Seminar: Powers, Territory and Politics of Personal Dependency in the Western Gold Coast (Ghana-Ivory Coast)
This seminar discusses the political and social history of southwest Ghana and southeast Côte d’Ivoire in the eighteenth and nineteenth centuries, focusing on the consolidation of localized territorial domains (‘states’) within regional networks of relations of enduring strength. Substantive polities emerged during the eighteenth century that were centred on the personal estates of big men/commercial entrepreneurs. These entities underwent deep changes in the nineteenth century due to dramatic shifts in the general balance of power that impacted on social hierarchies and the dynamics of personal dependency. The European presence and interests, including that of the Dutch, played a relevant role in this history for their African partners, allies and competitors.
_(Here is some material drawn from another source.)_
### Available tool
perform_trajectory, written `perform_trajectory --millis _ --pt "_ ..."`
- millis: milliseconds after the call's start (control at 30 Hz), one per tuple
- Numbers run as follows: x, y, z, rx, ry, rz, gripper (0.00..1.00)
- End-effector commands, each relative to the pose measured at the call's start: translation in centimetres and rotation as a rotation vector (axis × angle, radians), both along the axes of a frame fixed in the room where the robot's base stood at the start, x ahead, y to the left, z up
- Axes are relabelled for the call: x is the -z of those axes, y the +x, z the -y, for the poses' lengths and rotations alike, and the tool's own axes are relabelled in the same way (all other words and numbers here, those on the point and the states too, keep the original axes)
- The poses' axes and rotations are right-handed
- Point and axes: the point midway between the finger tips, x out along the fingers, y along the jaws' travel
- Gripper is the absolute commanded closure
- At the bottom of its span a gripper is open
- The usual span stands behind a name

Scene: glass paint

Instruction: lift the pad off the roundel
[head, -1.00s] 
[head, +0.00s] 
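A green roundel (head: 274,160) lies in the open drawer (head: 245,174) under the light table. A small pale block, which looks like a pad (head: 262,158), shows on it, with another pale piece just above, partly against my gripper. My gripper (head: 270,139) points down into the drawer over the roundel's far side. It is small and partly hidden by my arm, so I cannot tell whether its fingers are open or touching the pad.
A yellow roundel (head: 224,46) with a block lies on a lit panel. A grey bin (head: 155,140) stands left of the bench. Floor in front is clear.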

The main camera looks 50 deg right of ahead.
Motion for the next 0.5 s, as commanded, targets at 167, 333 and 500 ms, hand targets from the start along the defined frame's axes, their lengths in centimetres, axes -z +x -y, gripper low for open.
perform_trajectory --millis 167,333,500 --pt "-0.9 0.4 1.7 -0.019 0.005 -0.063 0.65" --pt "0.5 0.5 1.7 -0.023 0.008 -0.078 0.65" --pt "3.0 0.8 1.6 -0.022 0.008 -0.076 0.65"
Pierluigi Valsecchi is Professor of the History of Africa in the Department of Political and Social Sciences at the University of Pavia. He has a PhD (History) from the Scuola Normale Superiore di Pisa and has taught at the universities of Urbino, Teramo and Rome La Sapienza. From 1986 to 1994 he was a researcher in the African section of the Istituto per le relazioni con i paesi dell'Africa, America latina e Medio oriente (Ipalmo) in Rome and focused on post-colonial African politics and institutions, and the political transition in South Africa. Since 1987 he has been conducting research on the history of Ghana and Côte d’Ivoire. He has published articles and books in Italian, English and French including Power and State Formation in West Africa: Appolonia from the 16th to the 18th Century (New York: Palgrave-Macmillan, 2011) that he co-edited with Fabio Viti; and Mondes Akan/Akan Worlds1. Identité et pouvoir en Afrique occidentale / Akan Worlds. Identity and Power in West Africa (Paris: L'Harmattan, 1999).